(begin)

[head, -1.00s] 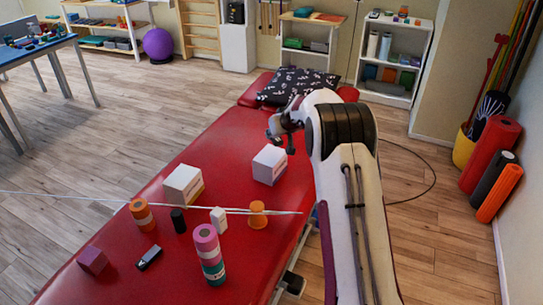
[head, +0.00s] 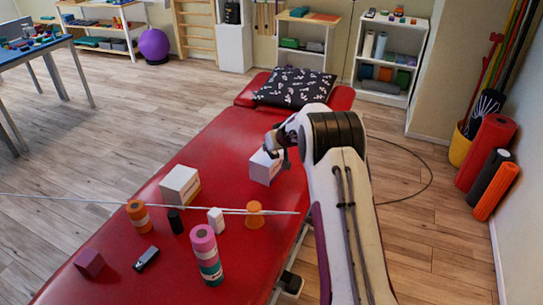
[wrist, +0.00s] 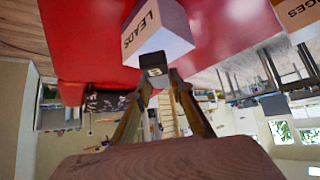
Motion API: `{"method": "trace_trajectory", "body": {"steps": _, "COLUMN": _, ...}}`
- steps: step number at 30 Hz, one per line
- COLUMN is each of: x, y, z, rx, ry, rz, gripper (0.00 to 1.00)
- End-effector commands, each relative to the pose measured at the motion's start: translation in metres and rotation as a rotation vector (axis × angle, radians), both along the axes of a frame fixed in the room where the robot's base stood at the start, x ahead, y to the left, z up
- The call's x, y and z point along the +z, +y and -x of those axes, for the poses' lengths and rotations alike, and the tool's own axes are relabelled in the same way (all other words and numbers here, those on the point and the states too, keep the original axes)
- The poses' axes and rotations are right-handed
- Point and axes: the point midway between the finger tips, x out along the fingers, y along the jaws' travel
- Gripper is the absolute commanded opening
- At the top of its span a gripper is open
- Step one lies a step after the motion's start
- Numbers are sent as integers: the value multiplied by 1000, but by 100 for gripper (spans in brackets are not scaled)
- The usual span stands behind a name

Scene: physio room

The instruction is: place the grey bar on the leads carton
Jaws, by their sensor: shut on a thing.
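The leads carton (head: 262,170) is a white box on the red couch, in front of my gripper in the head view. Its LEADS lettering shows in the wrist view (wrist: 152,28). My gripper (head: 274,148) is at the carton's upper right edge in the head view. In the wrist view my gripper (wrist: 154,80) is shut on the grey bar (wrist: 153,66), whose dark end face shows between the fingertips. The bar overlaps the carton's edge there; I cannot tell if they touch. The bar is not clear in the head view.
Another white carton (head: 180,186) stands to the left. Nearer are an orange roll (head: 139,216), a small white box (head: 216,220), an orange cup (head: 254,215), a pink and green roll (head: 206,255) and a maroon cube (head: 89,263). A patterned pillow (head: 294,87) lies behind.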

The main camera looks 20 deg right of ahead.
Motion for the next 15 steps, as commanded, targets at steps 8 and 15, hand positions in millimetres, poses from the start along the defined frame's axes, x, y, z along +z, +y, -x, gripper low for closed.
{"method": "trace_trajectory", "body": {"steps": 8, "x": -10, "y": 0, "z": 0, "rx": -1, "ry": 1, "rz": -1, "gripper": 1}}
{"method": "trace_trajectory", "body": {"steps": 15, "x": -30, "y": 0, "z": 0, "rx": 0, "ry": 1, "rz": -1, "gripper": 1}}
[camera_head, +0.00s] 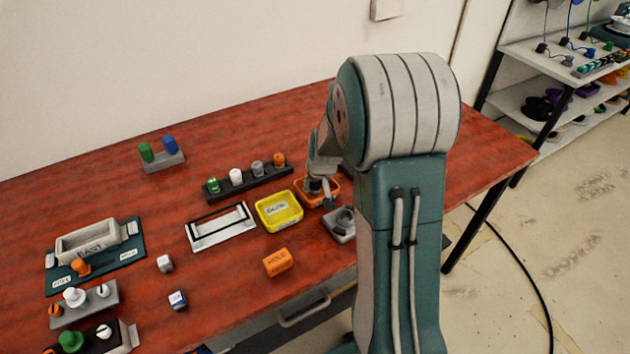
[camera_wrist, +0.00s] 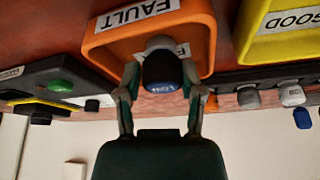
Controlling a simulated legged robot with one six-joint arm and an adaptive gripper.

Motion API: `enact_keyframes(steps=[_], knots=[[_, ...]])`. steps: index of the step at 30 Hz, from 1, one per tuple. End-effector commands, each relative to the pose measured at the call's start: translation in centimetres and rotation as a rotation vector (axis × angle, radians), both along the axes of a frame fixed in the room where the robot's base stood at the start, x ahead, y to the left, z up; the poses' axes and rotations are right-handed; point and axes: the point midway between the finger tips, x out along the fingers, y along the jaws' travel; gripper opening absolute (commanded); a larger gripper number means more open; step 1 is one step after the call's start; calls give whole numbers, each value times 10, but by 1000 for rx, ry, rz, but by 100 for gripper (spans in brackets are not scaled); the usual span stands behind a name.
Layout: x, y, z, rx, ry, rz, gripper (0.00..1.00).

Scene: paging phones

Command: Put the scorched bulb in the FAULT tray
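The scorched bulb (camera_wrist: 163,73), dark with a pale grey end and a blue label, is between my fingertips in the wrist view. My gripper (camera_wrist: 161,82) looks shut on it, with a finger against each side. The orange FAULT tray (camera_wrist: 205,45) is directly behind the bulb, and its inside label is partly covered by it. In the head view, my gripper (camera_head: 320,192) is low at the FAULT tray (camera_head: 335,188), and the bulb is mostly hidden there. I cannot tell whether the bulb touches the tray floor.
The yellow GOOD tray (camera_head: 279,222) stands just left of the FAULT tray. A black rack (camera_head: 247,186) with several bulbs is behind them. A grey socket block (camera_head: 340,228) is close in front. An orange block (camera_head: 277,262) and a white frame (camera_head: 220,230) lie nearby.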

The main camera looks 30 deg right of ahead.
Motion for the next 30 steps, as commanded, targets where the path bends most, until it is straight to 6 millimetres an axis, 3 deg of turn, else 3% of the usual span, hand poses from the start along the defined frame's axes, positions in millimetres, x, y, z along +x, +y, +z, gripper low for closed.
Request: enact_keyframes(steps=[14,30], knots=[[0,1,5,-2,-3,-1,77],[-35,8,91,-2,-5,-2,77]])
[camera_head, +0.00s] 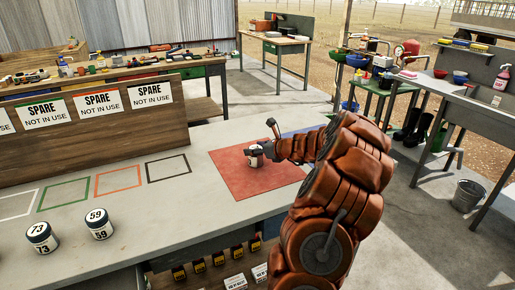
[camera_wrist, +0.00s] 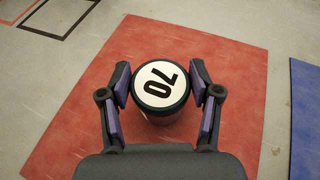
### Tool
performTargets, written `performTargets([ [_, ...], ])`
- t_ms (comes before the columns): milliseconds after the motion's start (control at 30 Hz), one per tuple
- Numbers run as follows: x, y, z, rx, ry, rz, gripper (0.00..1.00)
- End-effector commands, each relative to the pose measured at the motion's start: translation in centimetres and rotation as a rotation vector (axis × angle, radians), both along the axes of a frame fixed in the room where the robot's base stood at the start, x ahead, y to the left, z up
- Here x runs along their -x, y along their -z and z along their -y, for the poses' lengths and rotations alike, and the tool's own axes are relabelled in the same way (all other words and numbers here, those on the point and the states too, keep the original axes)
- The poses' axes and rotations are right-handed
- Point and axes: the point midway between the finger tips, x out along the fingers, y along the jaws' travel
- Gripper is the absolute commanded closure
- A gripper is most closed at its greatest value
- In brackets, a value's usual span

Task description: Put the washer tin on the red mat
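In the head view the same tin (camera_head: 256,156) is at the middle of the red mat (camera_head: 232,178), partly covered by my gripper (camera_head: 262,150). I cannot tell whether its base touches the mat. No view shows which tin holds washers.
Coloured outlines lie along the bench before a wooden board (camera_head: 90,120) with SPARE signs. A blue mat (camera_wrist: 305,115) lies right of the red one.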

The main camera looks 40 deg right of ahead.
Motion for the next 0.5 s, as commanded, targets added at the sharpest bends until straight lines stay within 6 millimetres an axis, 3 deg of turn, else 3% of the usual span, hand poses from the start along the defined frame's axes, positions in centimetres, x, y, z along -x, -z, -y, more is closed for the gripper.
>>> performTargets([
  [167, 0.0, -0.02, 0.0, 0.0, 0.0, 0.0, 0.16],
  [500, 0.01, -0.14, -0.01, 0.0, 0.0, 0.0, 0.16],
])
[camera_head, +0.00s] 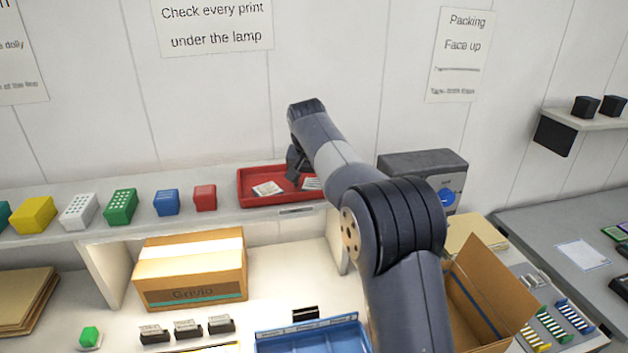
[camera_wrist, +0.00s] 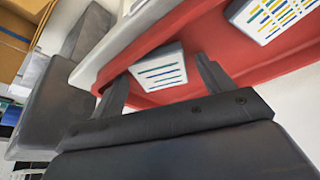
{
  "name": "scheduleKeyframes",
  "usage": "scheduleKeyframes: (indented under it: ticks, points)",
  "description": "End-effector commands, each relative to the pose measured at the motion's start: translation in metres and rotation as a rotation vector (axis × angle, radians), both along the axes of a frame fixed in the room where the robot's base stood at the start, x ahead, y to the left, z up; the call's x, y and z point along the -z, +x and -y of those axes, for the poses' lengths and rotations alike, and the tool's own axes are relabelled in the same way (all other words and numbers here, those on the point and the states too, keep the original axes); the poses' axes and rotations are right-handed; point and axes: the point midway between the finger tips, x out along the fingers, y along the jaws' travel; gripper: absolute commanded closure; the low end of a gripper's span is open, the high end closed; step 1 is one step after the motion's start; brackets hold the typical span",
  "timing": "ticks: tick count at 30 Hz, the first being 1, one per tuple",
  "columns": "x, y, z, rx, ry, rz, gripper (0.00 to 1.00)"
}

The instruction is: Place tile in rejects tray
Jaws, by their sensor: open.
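The red tray (camera_head: 272,200) stands on the raised shelf against the wall; its red surface also fills much of the wrist view (camera_wrist: 218,48). Two pale printed tiles lie in it, a left one (camera_head: 267,188) and a right one (camera_head: 311,184), partly covered by my arm. My gripper (camera_head: 297,166) is over the tray, its fingers mostly hidden in the head view. In the wrist view my gripper (camera_wrist: 162,68) has its fingers apart, with a striped tile (camera_wrist: 158,73) showing between them, gripped by neither. Another striped tile (camera_wrist: 270,14) lies farther up.
Small coloured blocks, including a red one (camera_head: 205,197) and a blue one (camera_head: 167,202), stand left of the tray. A grey machine (camera_head: 420,165) is to its right. Below are a cardboard box (camera_head: 190,272), an open carton (camera_head: 490,290) and a blue tray (camera_head: 310,340).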

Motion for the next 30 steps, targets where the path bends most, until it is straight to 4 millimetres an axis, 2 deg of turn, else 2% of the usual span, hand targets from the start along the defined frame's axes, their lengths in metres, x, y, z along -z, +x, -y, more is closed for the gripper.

(end)

* **YOUR GOAL**
In the listing above, locate the line containing "- The call's" and the line containing "The main camera looks 20 deg right of ahead.". Transcribe those two lines and everything between them, exactly as written.

* **SOLUTION TO THIS PROBLEM**
- The call's x, y and z point along the +z, +y and -x of those axes, for the poses' lengths and rotations alike, and the tool's own axes are relabelled in the same way (all other words and numbers here, those on the point and the states too, keep the original axes)
- The poses' axes and rotations are right-handed
- Point and axes: the point midway between the finger tips, x out along the fingers, y along the jaws' travel
- Gripper is the absolute commanded opening
- At the top of its span a gripper is open
- Step one lies a step after the motion's start
- Numbers are sent as integers: the value multiplied by 1000, but by 100 for gripper (spans in brackets are not scaled)
- The usual span stands behind a name

Scene: physio room

The instruction is: place the grey bar on the leads carton
Jaws, by their sensor: shut on a thing.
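The leads carton (head: 262,170) is a white box on the red couch, in front of my gripper in the head view. Its LEADS lettering shows in the wrist view (wrist: 152,28). My gripper (head: 274,148) is at the carton's upper right edge in the head view. In the wrist view my gripper (wrist: 154,80) is shut on the grey bar (wrist: 153,66), whose dark end face shows between the fingertips. The bar overlaps the carton's edge there; I cannot tell if they touch. The bar is not clear in the head view.
Another white carton (head: 180,186) stands to the left. Nearer are an orange roll (head: 139,216), a small white box (head: 216,220), an orange cup (head: 254,215), a pink and green roll (head: 206,255) and a maroon cube (head: 89,263). A patterned pillow (head: 294,87) lies behind.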

The main camera looks 20 deg right of ahead.

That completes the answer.